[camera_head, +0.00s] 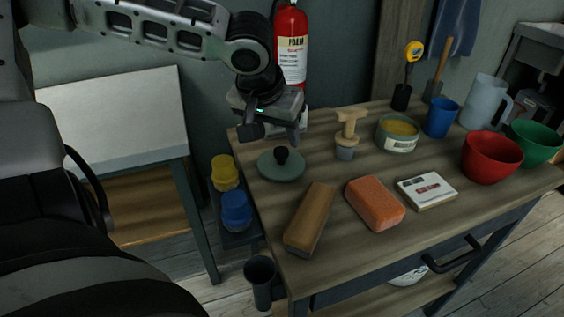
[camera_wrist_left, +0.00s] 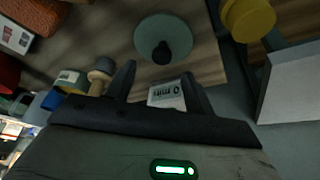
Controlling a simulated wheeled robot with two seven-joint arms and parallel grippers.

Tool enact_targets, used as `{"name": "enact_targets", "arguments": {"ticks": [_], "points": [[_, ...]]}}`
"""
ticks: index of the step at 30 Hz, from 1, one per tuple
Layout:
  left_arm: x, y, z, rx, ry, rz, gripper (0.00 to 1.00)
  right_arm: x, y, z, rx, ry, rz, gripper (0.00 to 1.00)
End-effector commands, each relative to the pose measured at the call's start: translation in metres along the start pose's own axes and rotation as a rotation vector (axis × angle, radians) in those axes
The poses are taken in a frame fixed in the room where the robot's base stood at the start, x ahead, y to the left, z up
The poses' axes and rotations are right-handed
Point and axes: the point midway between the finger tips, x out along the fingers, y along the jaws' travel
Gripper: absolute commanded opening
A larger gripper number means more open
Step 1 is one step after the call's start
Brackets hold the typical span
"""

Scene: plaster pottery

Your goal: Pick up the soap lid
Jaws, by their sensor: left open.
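The soap lid is a flat grey-green disc (camera_head: 268,172) with a black knob, lying on the left end of the wooden table. In the left wrist view the lid (camera_wrist_left: 178,27) lies just beyond the fingertips. My left gripper (camera_head: 272,134) is open and empty, above and slightly behind the lid, apart from its knob. Its two dark fingers (camera_wrist_left: 160,78) are spread in the wrist view. An open round tin (camera_head: 397,144) with yellow content and a label stands farther right on the table. My right gripper is not in view.
A wooden-handled tool (camera_head: 346,150) stands right of the lid. A brown block (camera_head: 310,220), an orange sponge-like block (camera_head: 375,203) and a white box (camera_head: 427,190) lie in front. A red bowl (camera_head: 490,158) stands right. Yellow (camera_head: 225,172) and blue (camera_head: 236,210) jars sit left, below the tabletop.

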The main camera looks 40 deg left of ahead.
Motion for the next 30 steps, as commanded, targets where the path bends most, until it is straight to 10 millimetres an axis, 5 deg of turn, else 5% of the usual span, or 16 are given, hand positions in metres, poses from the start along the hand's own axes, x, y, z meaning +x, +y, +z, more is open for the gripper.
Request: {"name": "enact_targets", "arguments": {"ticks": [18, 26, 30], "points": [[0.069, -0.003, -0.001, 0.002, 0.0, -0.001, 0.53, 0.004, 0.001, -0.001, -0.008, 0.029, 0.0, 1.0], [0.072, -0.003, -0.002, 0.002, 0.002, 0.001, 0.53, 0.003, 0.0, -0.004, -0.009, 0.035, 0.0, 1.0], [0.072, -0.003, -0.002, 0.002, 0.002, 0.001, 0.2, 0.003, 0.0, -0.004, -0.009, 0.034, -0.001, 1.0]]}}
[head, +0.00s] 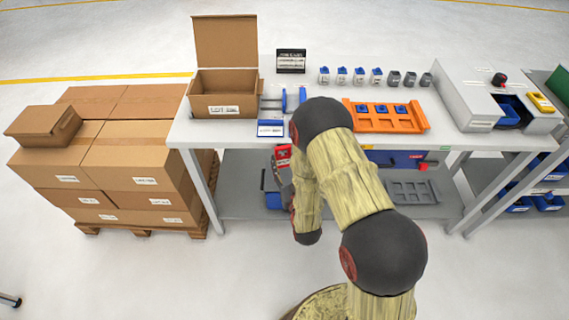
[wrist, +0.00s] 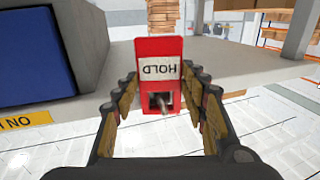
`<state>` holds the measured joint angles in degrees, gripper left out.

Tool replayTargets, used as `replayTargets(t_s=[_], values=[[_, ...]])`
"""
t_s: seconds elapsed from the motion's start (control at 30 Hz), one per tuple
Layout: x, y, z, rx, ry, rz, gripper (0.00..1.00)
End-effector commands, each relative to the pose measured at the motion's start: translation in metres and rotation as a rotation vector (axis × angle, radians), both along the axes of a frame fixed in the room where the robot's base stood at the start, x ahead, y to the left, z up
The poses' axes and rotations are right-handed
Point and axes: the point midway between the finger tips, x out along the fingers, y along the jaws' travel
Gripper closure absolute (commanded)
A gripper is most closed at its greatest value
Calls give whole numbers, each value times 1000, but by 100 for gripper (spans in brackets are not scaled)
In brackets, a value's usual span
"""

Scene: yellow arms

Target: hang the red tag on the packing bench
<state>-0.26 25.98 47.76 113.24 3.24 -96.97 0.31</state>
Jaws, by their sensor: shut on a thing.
+ + +
**EXERCISE GOAL:** Repeat exactly the lines from the start of the entries down to the line with "Your goal: Pick up the soap lid", keeping both ends but none of the pictures.

**EXERCISE RESPONSE:**
[camera_head, +0.00s] 
[camera_wrist_left, +0.00s] 
Controlling a simulated wheeled robot with two seven-joint arms and parallel grippers.

Tool enact_targets, used as `{"name": "enact_targets", "arguments": {"ticks": [_], "points": [[_, ...]]}}`
"""
ticks: index of the step at 30 Hz, from 1, one per tuple
Layout:
  left_arm: x, y, z, rx, ry, rz, gripper (0.00 to 1.00)
  right_arm: x, y, z, rx, ry, rz, gripper (0.00 to 1.00)
End-effector commands, each relative to the pose measured at the call's start: translation in metres along the start pose's own axes and rotation as a rotation vector (axis × angle, radians) in those axes
The poses are taken in a frame fixed in the room where the robot's base stood at the start, x ahead, y to the left, z up
The poses' axes and rotations are right-handed
Point and axes: the point midway between the finger tips, x out along the fingers, y along the jaws' travel
Gripper: absolute commanded opening
A larger gripper number means more open
Step 1 is one step after the call's start
Brackets hold the typical span
"""

Scene: plaster pottery

Your goal: Pick up the soap lid

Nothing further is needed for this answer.